Cash fed cattle trade roared higher on Thursday: $4-$5 higher in the Southern Plains at $136-$137/cwt.; $4-$7 higher in Nebraska at $136.00-$137.50 on a live basis and $5-$7 higher in the beef at $215, a few up to $216. Dressed trade was also at $215 in the western Corn Belt, which was $5-$7 higher than the previous week.
That, higher outside markets and the previous session’s fundamental leanings helped propel Cattle futures sharply higher; limit higher in front months.
Live Cattle futures closed an average of $2.41 higher ($1.42 to $3.00 higher).
Except for 50¢ higher at the very back, Feeder Cattle futures closed an average of $4.15 higher ($3.57 to $4.50 higher).
Choice boxed beef cutout value was 4¢ higher Thursday afternoon at $245.58/cwt. Select was 96¢ lower at $217.22. The Choice-Select spread reached a new high of $28.36. Analysts with the Livestock Marketing Information Center pointed out recently that a surge in rib prices—record-high in some cases—is helping to underpin wholesale beef values.
Major U.S. financial indices closer sharply higher on Thursday, buoyed by the bullish payroll report from ADP.
Private sector non-farm employment increased by 253,000 jobs from April to May according to the closely–watched monthly ADP National Employment Report from the ADP Research Institute, in collaboration with Moody’s Analytics.
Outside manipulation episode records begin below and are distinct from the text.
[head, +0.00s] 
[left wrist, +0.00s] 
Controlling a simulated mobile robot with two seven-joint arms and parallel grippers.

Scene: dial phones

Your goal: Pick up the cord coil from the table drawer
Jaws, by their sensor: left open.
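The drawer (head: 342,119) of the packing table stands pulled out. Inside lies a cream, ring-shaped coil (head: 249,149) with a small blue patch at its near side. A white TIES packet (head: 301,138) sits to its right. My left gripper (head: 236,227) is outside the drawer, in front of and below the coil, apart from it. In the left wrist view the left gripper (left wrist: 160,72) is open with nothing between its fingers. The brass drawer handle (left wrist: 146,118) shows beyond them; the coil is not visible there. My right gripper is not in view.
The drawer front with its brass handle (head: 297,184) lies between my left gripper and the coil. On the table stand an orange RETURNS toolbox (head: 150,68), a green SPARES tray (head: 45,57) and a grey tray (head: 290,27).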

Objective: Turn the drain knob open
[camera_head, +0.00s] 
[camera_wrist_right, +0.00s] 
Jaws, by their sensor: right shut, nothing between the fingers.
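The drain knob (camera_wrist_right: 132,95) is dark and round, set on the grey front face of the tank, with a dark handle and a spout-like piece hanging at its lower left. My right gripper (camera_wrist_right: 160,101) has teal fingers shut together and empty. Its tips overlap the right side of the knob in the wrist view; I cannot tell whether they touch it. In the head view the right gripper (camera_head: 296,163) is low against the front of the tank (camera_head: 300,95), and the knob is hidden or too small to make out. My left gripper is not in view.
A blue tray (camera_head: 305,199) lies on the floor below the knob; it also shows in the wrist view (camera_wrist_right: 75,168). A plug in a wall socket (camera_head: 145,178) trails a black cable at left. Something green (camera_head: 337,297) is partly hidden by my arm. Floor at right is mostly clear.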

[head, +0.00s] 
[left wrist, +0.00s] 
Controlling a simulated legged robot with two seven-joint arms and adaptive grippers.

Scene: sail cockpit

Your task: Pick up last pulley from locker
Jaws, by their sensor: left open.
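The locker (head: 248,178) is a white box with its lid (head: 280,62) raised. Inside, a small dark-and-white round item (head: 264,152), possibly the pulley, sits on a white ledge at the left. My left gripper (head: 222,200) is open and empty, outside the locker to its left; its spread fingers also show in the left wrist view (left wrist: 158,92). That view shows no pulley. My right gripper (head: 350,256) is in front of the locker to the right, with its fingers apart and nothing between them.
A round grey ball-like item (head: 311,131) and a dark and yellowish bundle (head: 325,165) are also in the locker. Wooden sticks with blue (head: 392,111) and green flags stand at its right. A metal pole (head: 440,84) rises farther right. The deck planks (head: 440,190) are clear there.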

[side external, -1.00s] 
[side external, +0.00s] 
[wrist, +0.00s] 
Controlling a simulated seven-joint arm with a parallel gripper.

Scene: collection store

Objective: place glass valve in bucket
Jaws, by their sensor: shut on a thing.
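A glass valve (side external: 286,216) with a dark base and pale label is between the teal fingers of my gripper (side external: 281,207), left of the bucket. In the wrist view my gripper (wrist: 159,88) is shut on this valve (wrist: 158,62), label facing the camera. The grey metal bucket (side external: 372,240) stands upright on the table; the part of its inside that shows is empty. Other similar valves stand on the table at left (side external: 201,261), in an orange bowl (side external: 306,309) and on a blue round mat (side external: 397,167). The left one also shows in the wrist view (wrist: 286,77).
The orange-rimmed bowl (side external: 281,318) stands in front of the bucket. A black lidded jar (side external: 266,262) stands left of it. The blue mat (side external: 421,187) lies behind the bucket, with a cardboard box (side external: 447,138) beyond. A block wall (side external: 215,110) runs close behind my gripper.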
“Job growth is rip-roaring,” says Mark Zandi, chief economist of Moody’s Analytics. “The current pace of job growth is nearly three times the rate necessary to absorb growth in the labor force.” He adds that, increasingly, the primary challenge facing businesses will be a shortage of labor. Of course, that’s a challenge folks in the cattle business well understand.
The Dow Jones Industrial Average closed 135 points higher. The S&P 500 closed 18 points higher. The NASDAQ closed 48 points higher.